There's another demographic that likes easy gameplay, heavy on the atmosphere: aging gamers. I'm coming up on 40, and I no longer have the twitch reflexes to play some games on Medium, let alone Hard. (Having to step down to the easy difficulty on both Kingdom Hearts II and Viewtiful Joe was rather humbling; I still think the difficulty progression for the latter, Kids-Normal-Adults, should be reversed.)
I'm old enough to have played, beaten, and loved the floppy version of the first System Shock. (Don't think I ever finished the CD, though.) I gave SS2 a miss because, at the time, it was actually too creepy for me. Not having that problem yet with Bioshock, surprisingly enough; either the added years or the lack of worms must have helped. My lack of experience with SS2 probably makes this game seem less unoriginal, too. Good.
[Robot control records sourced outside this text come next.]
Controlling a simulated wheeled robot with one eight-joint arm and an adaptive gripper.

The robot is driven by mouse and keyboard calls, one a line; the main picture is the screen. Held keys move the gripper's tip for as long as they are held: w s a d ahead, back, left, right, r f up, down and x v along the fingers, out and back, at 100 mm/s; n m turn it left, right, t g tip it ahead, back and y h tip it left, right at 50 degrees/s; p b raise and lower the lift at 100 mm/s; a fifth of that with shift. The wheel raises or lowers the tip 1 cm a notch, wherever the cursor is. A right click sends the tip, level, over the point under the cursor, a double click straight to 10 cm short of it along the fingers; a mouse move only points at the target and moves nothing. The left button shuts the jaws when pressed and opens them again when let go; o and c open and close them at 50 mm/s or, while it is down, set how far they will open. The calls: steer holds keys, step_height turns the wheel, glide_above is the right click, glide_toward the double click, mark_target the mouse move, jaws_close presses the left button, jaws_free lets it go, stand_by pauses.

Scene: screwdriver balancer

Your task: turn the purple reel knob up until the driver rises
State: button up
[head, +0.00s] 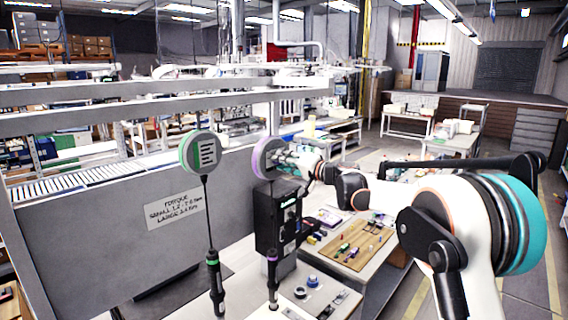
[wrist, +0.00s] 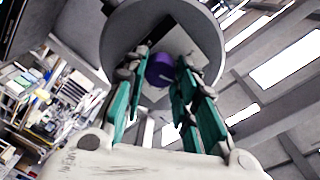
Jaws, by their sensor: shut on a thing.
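The purple-rimmed reel (head: 262,158) hangs from the overhead rail in the head view. Its purple knob (wrist: 160,69) shows in the wrist view at the centre of the round grey reel face (wrist: 118,40). My gripper (wrist: 161,70) has its teal fingers on both sides of the knob and is shut on it. In the head view my gripper (head: 284,160) reaches the reel from the right, and the knob is hidden there. The driver with a purple band (head: 272,278) hangs upright below the reel, low beside the bench. Part of its cord is hidden.
A green-rimmed reel (head: 200,152) with its driver (head: 215,280) hangs to the left. A black box (head: 278,215) stands under the purple reel. A wooden board (head: 358,246) with small parts lies on the bench. A grey panel with a torque label (head: 174,210) stands behind.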

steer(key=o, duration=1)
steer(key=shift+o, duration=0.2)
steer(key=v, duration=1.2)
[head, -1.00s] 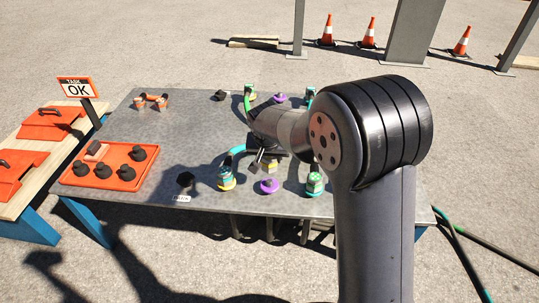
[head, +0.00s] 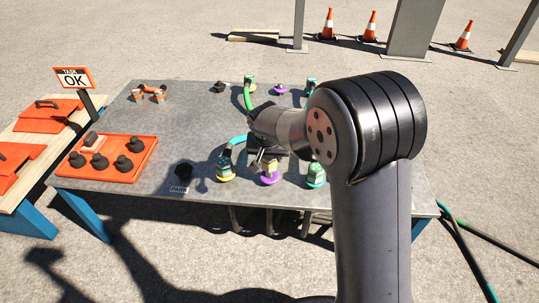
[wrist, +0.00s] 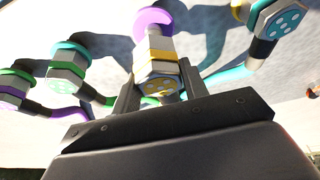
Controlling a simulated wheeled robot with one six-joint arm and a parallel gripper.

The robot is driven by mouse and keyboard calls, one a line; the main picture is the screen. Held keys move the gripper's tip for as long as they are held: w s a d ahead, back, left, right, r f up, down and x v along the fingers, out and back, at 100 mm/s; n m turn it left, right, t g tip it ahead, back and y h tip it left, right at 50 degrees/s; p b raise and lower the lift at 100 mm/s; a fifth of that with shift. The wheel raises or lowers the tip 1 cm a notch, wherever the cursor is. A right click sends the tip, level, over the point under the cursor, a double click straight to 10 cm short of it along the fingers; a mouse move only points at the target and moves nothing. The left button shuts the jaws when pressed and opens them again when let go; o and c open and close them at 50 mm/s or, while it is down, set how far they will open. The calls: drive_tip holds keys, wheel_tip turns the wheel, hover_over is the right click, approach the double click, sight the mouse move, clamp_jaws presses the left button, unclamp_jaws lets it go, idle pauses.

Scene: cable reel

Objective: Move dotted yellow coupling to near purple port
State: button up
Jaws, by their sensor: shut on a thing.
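In the head view the coupling (head: 268,166) stands over the near purple port (head: 269,179) at the table's front edge. In the wrist view the purple port (wrist: 150,20) meets the coupling's far end; whether it is fully seated I cannot tell. My gripper (head: 267,160) is shut on the coupling and partly hidden by my arm in the head view.
A yellow-based port with a coupling and cyan hose (head: 225,170) stands close on the left, and a green-based one (head: 315,175) on the right. A far purple port (head: 281,89) is at the back. An orange tray (head: 150,160) holds black caps. The table's left middle is clear.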

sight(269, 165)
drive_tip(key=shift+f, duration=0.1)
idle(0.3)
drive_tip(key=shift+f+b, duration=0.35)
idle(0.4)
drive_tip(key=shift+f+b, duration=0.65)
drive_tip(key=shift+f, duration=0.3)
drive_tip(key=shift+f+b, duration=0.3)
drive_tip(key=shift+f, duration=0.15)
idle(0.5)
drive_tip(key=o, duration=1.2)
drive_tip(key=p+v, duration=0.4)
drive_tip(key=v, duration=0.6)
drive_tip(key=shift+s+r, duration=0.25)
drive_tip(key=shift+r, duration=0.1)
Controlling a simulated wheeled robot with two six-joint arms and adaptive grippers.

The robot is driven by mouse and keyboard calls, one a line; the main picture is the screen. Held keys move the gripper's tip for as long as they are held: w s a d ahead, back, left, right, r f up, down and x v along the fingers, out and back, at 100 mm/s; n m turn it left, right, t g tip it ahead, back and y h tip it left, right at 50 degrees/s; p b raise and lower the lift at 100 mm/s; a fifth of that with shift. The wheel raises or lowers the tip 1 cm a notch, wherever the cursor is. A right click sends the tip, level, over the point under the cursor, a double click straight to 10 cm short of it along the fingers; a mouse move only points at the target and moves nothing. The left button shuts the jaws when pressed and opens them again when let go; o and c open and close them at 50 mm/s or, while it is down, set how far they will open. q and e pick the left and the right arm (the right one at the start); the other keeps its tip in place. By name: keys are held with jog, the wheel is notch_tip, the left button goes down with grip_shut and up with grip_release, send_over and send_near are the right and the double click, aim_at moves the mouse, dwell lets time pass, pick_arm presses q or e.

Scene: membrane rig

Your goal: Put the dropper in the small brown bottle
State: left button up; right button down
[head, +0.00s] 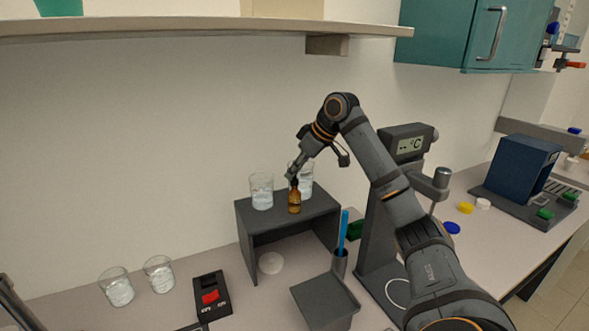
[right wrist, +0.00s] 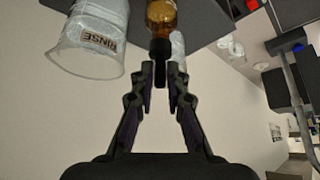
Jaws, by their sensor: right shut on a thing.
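The small brown bottle (head: 294,203) stands upright on a dark grey raised stand (head: 290,218). It also shows at the top of the right wrist view (right wrist: 161,14), with amber glass and a dark neck. My right gripper (head: 293,177) is directly above the bottle. In the right wrist view its fingers (right wrist: 160,76) are shut on the black top of the dropper (right wrist: 160,72), which is in line with the bottle's mouth. The dropper's lower part is hidden, so I cannot tell how deep it sits. My left gripper is not in view.
Beakers stand close on both sides of the bottle: one at left (head: 262,191), marked RINSE in the right wrist view (right wrist: 95,45), and one behind right (head: 306,180). Two more beakers (head: 116,287) and a red-switched box (head: 210,296) are at front left. A shelf (head: 180,30) overhangs.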

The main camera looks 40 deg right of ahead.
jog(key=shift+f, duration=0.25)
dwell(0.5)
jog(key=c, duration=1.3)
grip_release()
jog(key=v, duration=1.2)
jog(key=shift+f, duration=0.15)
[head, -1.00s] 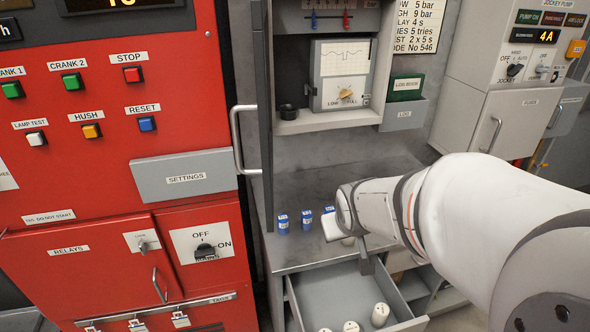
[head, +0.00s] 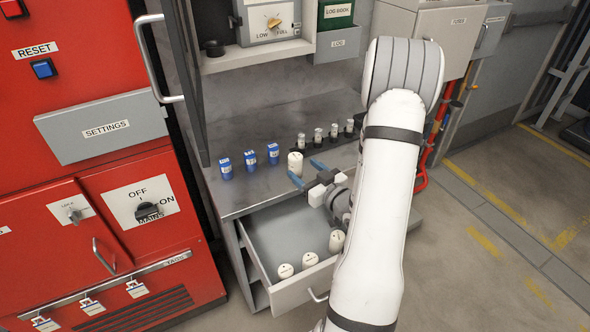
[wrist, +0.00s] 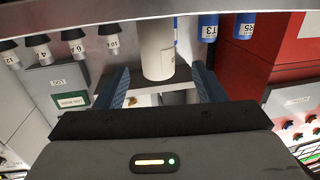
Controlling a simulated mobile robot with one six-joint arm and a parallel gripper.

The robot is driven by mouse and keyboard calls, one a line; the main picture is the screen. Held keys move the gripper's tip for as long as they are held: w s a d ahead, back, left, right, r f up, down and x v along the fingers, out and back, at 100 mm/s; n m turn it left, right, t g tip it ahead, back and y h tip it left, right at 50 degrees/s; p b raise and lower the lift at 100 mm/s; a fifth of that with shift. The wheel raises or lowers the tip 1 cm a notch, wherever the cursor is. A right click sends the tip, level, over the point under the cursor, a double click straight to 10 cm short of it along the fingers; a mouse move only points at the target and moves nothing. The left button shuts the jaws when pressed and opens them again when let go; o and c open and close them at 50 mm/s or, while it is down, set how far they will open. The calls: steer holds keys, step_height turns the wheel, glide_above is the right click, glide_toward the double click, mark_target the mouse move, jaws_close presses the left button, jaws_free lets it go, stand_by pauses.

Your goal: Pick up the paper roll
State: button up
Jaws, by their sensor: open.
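A white paper roll (head: 295,163) stands upright on the grey bench top, near its front edge. My gripper (head: 306,171) is open in front of the roll, its two blue fingers pointing at it. In the wrist view the roll (wrist: 157,45) shows between the fingers of my gripper (wrist: 160,72), with room on both sides. I cannot tell how far the fingertips reach along it. Several more white rolls stand in the open drawer (head: 282,232) below, one of them here (head: 310,260).
Blue labelled cylinders (head: 249,161) stand left of the roll, and small dark-based, white-topped items (head: 318,136) stand behind it to the right. The recorder cabinet (head: 258,50) is above the bench. A red panel (head: 110,170) is at left.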

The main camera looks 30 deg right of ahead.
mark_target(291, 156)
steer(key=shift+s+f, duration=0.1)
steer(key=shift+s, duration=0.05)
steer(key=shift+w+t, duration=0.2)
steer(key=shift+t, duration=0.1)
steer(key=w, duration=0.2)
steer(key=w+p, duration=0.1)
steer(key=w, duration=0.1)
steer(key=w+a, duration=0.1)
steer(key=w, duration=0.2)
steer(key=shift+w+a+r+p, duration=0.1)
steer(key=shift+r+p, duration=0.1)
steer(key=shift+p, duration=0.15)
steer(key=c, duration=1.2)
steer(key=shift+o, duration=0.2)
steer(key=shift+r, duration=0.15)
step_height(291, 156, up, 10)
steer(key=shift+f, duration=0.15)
I accidentally spoiled myself about certain key plot elements, so at this point I'm just seeing how it all plays out. This isn't much different from how I'm used to playing classic Sierra/LucasArts adventures, with a walkthrough in my lap: as a multimedia experience, not a puzzle. So far, I haven't died once, but it's still early in the game, and I picked Easy difficulty despite having played shooters before, since I didn't know how punishing (or lenient) Bioshock would be until I actually got into it.
Yes, there are Vita-Chambers about every 20 yards; one wonders how anyone ever dies in Rapture. And yet, I point out to some of the complainers that all these really do is automate the quicksave/quickload process that so many shooter-players have become so habituated to that it's practically a reflex action. If the "serious" players are going to use the save/load feature to almost completely eliminate risk or waste of resources, why not put everyone on the same footing? I realize this leaves you with nothing for your twitchy trained fingers to do, but I can't really say I'm sorry. The only thing I might change is to make only one per level, so you have to jog farther and there are more opportunities for what the old Hacker's Guide to Sin refers to as "post-mortem confusion, which sometimes becomes pre-mortem confusion."
I don't like the lack of inventory and the use-it-or-lose-it health pickups. And yet, I note that both DOOM and Half Life (1), giants of the PC shooter genre, had the same system. So ***** if you like, but don't say it's a console thing.
Just a voice from the far end of the pool: not a console gamer who thinks that the FPS genre begins and ends with Halo, or a dilettante used to Minesweeper and Solitare, but a former serious PC gamer who just can't keep up anymore, and is glad he doesn't have to play with two fingers on the F5 and F8 keys.